Asynchronous Group Messaging Security

Date: July 23, 2020
Time: 00:00 UTC - 00:00 UTC
Slides: Slides
Recording: Recording
communications | security

Peer-to-peer group communication has long been a necessity for usability in team coordination. However, the security of such systems has not been well understood or investigated in comparison to one-to-one secure messaging options (such as Signal or even TLS). Based on an ongoing IETF standardization initiative, this presentation will introduce participants to the basic concepts of group messaging security, end-goals, and threat models – including “self-healing” security – and will prepare them to ask critical questions regarding group communication security and implementations.

Britta Hale is an Assistant Professor of Computer Science at the Naval Postgraduate School working in cryptography and cybersecurity.

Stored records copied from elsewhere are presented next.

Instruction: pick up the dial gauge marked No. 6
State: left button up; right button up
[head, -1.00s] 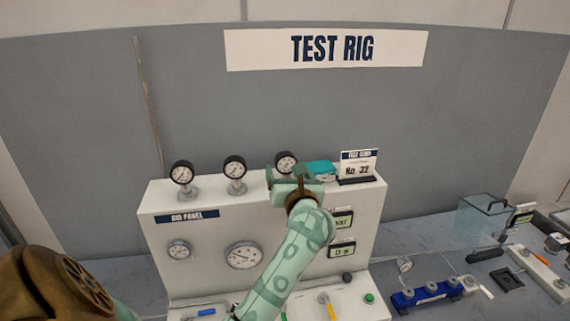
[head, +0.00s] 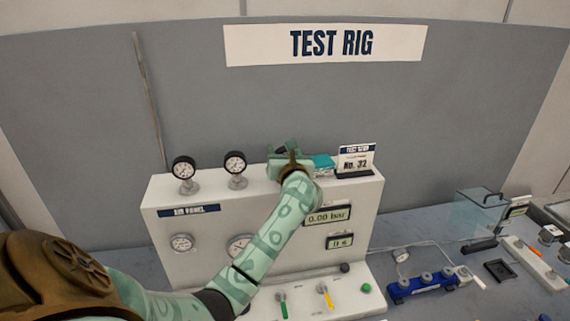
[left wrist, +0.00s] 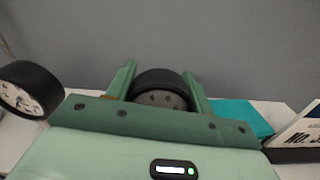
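Several black-rimmed dial gauges are on the rig's white panel. Two stand on its top edge, a left one (head: 184,168) and a middle one (head: 235,163). A third gauge (left wrist: 160,90) is between my left gripper's fingers, its rim filling the gap; in the head view it is mostly hidden behind the gripper. No number is readable on any gauge. My left gripper (head: 285,155) reaches over the panel top from the front; it also shows in the left wrist view (left wrist: 158,72). Whether its fingers press on the rim is unclear. My right gripper is out of view.
A teal object (head: 323,163) and a card (head: 355,158) reading No. 32 stand just right of the gripper. The white panel (head: 172,282) has more dials and displays low down. A blue manifold (head: 425,284) and a clear box (head: 482,209) are at right.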

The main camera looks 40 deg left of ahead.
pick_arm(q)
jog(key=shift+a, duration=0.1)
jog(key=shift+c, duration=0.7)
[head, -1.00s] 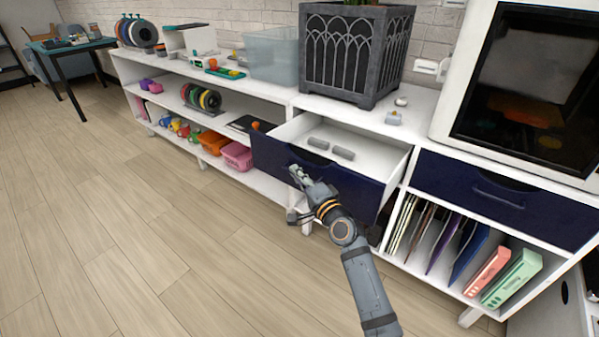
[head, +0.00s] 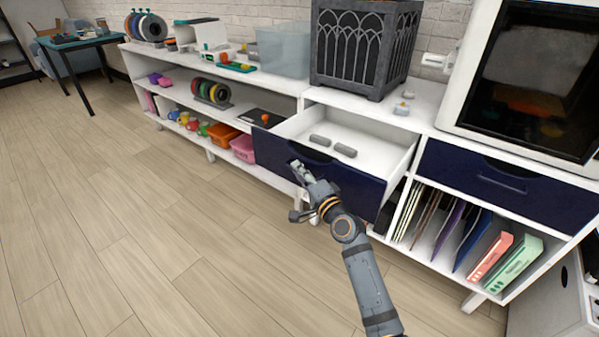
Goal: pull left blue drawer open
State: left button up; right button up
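The left blue drawer (head: 350,186) is pulled well out of the white cabinet, and its white inside shows. My left gripper is not in view.
A dark planter (head: 367,92) and a clear bin (head: 284,55) stand on the cabinet top. Folders and boxes (head: 516,269) fill the cubby below the right drawer. The wooden floor (head: 150,220) in front is clear.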

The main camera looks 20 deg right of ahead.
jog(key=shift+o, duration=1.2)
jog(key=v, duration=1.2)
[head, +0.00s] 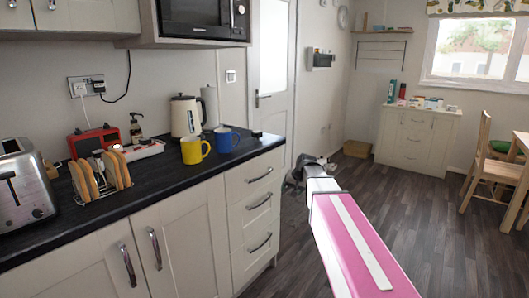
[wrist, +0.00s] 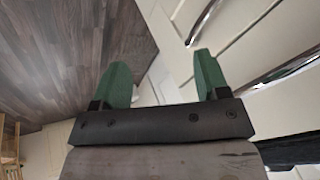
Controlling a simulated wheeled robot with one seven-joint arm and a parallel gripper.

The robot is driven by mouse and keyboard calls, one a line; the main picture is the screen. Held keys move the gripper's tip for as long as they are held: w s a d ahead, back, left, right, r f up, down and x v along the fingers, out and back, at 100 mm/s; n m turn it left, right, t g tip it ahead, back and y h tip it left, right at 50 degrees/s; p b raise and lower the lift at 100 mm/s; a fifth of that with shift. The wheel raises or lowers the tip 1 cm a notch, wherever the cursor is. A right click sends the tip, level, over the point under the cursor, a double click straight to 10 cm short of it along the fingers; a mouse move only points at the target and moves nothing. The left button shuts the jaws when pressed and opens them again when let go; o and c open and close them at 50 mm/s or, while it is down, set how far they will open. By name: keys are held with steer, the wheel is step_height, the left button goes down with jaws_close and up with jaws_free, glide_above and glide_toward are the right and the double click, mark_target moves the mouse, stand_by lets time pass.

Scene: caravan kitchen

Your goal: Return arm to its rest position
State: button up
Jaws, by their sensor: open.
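My arm (head: 355,245) is pink and white and reaches forward from the lower right of the head view, beside the counter's end. My gripper shows in the wrist view (wrist: 162,85) with its two green fingers apart and nothing between them. In the head view its end is small and partly hidden behind my arm, near the drawer unit (head: 258,215), so its fingers cannot be made out there. In the wrist view, drawer fronts with bar handles (wrist: 285,70) lie to the right of the fingers, and the floor is to the left.
The dark worktop (head: 150,180) holds a toaster (head: 20,185), toast rack (head: 100,178), kettle (head: 186,117), yellow mug (head: 195,151) and blue mug (head: 221,140). A chest of drawers (head: 417,140) stands at the back. A wooden chair (head: 485,165) is at right. Open floor (head: 430,225) lies between.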

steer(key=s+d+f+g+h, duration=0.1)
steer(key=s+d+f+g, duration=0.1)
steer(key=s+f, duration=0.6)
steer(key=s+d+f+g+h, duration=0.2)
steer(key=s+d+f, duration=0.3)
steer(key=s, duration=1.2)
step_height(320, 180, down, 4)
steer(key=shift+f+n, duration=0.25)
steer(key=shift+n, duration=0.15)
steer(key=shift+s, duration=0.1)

Her specialization areas include analysis and design of cryptographic key exchange and authentication protocols. Hale is currently active in the design and IETF standardization of the MLS group messaging protocol, user-mediated protocol analysis, and hybrid post-quantum cryptography.

Recent papers include the first public research on detection of man-in-the-middle attackers in messaging protocols. Hale holds a PhD from the Norwegian University of Science and Technology and a Master’s in Mathematics of Cryptography and Communications from Royal Holloway, Univ. of London.